There can be no room to doubt that Mazzini falls well within the scope of the series. He was easily chief of the host of political and social idealists, visionaries and fanatics who pervaded Europe-and indeed America-between 1815 and 1870. Personally, he was perhaps the most interesting of them all. To absolute unselfishness in his association with his fellows was added a lofty religious and moral enthusiasm and a high sensitiveness to the noblest influences of art and literature. He could and in some degree did play a creative rôle in these last fields of spirituality. But the bent of his fancy was very early turned to politics, where fancy plays its strangest pranks, and for forty years he harped incessantly upon the single chorda unified Italy under a republican government.

That Mazzini contributed anything but persistent obstruction to the actual attainment of Italian unity, not even his biographer seems disposed to maintain. Mr. King tells the story of his various enterprises with fairness and skill, and in some cases with much sympathy. The Mazzinian philosophy also is set forth with probably more coherence than its own creator could have given to it. The net result of the whole book is, however, to give new confirmation to the view that a man of Mazzini's disposition ought to keep out, or be kept out, of political activities. Let him expend the uncontrollable force of his genius and emotions in founding a new religion or a new cult in music or some other art; the reforming of states and governments calls for

qualities that are not his. No significant loss to the sum total of human happiness ensued upon the publication of Mazzini's dreams and fancies about music and literature, but deep misery was brought upon millions of human beings by his unbalanced and irrational attempts to revolutionize Italy. Universal experience shows us, indeed, that agitators are inevitable, if not indispensable, in political progress.

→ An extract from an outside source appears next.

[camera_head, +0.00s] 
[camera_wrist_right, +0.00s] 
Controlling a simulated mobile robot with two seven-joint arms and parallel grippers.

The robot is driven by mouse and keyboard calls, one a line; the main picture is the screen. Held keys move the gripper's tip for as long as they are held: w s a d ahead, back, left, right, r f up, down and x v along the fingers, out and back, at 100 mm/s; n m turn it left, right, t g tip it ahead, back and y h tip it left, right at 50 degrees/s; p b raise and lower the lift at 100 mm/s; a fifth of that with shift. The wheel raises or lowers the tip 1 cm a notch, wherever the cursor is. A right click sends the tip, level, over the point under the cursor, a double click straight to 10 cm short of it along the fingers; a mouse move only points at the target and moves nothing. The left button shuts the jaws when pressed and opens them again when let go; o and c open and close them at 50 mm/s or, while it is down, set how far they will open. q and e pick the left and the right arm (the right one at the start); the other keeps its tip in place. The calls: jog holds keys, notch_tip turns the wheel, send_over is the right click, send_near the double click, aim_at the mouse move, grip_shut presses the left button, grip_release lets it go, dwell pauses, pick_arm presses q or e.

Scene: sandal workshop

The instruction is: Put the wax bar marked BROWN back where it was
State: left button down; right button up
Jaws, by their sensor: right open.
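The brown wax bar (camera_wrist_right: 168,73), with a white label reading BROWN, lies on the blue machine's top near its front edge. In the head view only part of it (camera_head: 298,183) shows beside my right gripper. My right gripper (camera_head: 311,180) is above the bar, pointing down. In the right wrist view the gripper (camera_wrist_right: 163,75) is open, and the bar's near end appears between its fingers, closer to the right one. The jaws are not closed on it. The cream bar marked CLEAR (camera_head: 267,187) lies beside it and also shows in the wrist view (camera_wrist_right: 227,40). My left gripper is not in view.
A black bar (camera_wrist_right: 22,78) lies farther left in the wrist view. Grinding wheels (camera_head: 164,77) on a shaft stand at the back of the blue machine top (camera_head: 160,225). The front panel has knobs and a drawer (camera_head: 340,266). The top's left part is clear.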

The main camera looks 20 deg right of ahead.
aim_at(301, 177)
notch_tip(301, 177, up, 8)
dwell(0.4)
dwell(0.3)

But no experience shows that humanity is more true to itself in eulogizing the fanatical agitator than in praising the sane statesman. In the long run history must revere not John Brown, but Abraham Lincoln, not Giuseppe Mazzini, but Camillo di Cavour.

W. A. D.

The Politics of Aristotle, with an Introduction, two Prefatory Essays and Notes Critical and Explanatory. By W. L. NEWMAN, Fellow of Balliol College, Oxford, The Clarendon Press, 1887 and 1902. Four volumes, xx, 580; lxvii, 418; xlvi, 603; lxx, 708 pp.

In the body of writings that has come down to us under the name of Aristotle a prominent place is held by a work on the state Πολιτικά - known among English-speaking scholars by the misleading title The Politics. From the point of view of subject matter one may describe the work as an account of the birth and growth of the body politic, its perfect form as imagined by the writer, the species of it that occurred in the Greek world, their pathology, and the prophylactics of their characteristic ills. This involves a discussion of the household, a criticism of preceding political theories (particularly Plato's), the exposition of general principles concerning the state, the question of the best form of government, the details of the ideal state (incomplete), the several forms of constitution and their decay, together with practical directions for politicians and statesmen. From the point of view of literature the Politics may be described as the result of Aristotle's lectures on the state. That it was published, at least as a whole, during the author's lifetime there is no good reason for thinking. The part dealing with the ideal state has literary finish, but it is incomplete and very likely never was completed.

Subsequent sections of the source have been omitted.